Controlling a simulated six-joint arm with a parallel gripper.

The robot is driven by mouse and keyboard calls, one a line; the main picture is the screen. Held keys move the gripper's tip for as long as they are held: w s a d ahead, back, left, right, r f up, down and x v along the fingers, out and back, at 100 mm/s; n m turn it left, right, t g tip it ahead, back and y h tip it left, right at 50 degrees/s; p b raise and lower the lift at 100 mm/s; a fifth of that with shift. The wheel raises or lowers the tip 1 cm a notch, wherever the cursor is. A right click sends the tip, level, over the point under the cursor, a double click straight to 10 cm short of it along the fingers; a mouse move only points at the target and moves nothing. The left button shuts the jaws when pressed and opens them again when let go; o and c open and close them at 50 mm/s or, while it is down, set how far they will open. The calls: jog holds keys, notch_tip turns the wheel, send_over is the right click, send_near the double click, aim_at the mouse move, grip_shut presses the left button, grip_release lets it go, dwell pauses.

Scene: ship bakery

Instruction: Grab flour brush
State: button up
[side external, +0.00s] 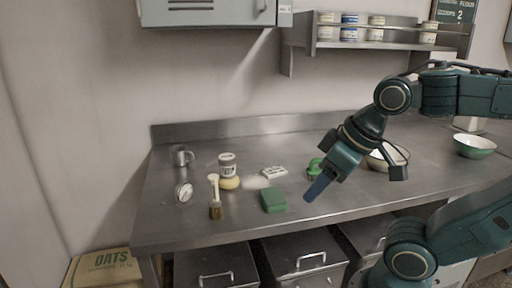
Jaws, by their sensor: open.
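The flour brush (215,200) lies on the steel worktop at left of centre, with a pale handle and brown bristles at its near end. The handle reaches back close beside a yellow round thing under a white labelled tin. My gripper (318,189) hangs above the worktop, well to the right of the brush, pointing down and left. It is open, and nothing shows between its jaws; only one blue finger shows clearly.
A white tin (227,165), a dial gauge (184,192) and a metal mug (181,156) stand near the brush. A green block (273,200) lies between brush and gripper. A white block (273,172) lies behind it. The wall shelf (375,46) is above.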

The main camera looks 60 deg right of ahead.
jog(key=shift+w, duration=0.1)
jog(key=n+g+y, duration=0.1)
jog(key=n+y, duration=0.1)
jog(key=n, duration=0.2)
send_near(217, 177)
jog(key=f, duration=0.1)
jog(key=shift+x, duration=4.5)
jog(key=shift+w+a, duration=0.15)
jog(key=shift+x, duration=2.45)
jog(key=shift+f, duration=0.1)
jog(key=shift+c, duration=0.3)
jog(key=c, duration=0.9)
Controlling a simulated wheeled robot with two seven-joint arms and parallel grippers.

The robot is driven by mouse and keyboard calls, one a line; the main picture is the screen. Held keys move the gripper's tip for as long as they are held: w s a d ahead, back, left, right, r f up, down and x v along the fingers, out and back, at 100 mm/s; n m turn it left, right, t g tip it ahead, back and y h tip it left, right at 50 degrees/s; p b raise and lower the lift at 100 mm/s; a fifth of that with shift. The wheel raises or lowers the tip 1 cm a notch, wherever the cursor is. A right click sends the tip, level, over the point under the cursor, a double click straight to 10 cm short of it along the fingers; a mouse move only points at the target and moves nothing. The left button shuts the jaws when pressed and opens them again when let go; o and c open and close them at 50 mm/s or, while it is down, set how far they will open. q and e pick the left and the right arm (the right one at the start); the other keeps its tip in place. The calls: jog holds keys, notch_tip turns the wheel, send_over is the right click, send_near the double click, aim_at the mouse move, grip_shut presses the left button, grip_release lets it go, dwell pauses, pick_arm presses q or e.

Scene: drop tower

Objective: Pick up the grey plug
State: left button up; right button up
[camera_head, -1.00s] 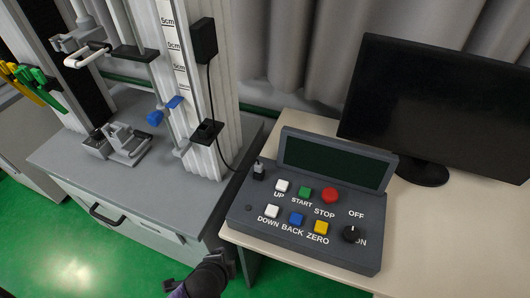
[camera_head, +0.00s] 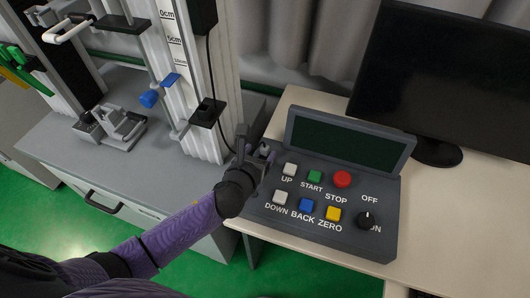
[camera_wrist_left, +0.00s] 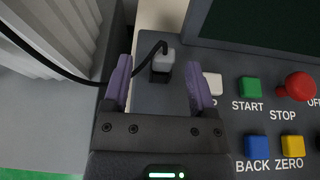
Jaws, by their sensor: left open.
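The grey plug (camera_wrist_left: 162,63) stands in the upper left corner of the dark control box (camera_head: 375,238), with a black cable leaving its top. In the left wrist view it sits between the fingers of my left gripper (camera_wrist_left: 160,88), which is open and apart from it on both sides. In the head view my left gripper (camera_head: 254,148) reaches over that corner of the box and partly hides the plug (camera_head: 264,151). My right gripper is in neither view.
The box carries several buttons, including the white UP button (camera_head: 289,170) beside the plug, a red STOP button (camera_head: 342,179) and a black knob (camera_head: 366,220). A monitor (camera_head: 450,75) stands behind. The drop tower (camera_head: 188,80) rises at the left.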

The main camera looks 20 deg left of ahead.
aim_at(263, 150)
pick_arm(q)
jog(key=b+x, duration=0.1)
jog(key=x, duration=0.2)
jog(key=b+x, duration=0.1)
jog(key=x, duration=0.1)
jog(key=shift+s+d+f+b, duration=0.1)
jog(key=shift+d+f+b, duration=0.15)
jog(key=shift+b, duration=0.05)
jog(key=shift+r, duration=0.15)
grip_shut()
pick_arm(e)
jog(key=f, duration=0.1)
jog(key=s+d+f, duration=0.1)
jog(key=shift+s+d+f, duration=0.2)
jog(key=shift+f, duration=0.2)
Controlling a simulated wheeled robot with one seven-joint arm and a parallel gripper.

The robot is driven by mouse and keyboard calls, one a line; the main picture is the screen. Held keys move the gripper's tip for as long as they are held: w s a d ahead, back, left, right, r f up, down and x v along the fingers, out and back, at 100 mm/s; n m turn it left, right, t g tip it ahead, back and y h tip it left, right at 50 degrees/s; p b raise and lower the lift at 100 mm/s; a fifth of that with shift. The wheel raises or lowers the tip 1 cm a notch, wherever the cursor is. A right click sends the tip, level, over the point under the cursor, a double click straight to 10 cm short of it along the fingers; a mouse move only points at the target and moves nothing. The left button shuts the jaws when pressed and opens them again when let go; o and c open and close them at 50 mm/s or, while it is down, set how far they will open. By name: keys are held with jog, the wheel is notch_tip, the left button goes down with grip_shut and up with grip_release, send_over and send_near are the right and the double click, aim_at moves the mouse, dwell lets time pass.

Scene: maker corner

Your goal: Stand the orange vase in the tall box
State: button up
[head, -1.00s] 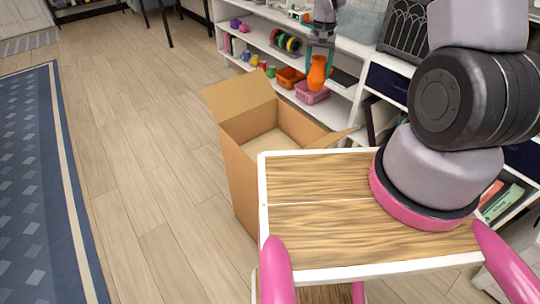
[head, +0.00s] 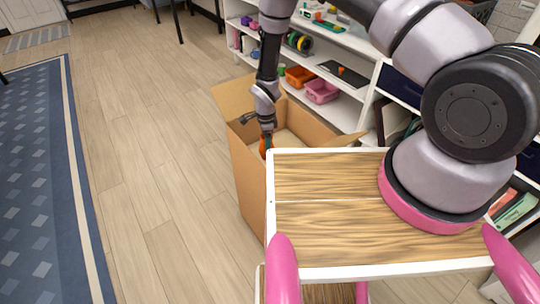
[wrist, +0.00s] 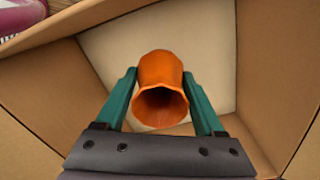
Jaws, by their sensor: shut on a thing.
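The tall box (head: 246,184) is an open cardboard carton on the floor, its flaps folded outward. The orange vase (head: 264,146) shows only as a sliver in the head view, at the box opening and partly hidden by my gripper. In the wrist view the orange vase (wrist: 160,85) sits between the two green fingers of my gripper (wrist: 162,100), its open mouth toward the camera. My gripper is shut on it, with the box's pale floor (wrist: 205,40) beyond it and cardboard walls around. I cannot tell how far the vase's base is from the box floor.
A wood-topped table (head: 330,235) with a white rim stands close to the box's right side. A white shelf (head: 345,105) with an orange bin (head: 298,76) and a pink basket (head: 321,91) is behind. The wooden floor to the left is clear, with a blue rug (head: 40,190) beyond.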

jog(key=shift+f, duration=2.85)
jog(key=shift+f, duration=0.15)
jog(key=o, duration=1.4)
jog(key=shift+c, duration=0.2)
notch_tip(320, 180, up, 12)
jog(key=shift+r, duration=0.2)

**INSTRUCTIONS TO FOLLOW:** Gather every line containing the word "joint" and copy it.

**SOLUTION TO THIS TASK:**
Controlling a simulated six-joint arm with a parallel gripper.
Controlling a simulated wheeled robot with two seven-joint arms and parallel grippers.
Controlling a simulated wheeled robot with one seven-joint arm and a parallel gripper.

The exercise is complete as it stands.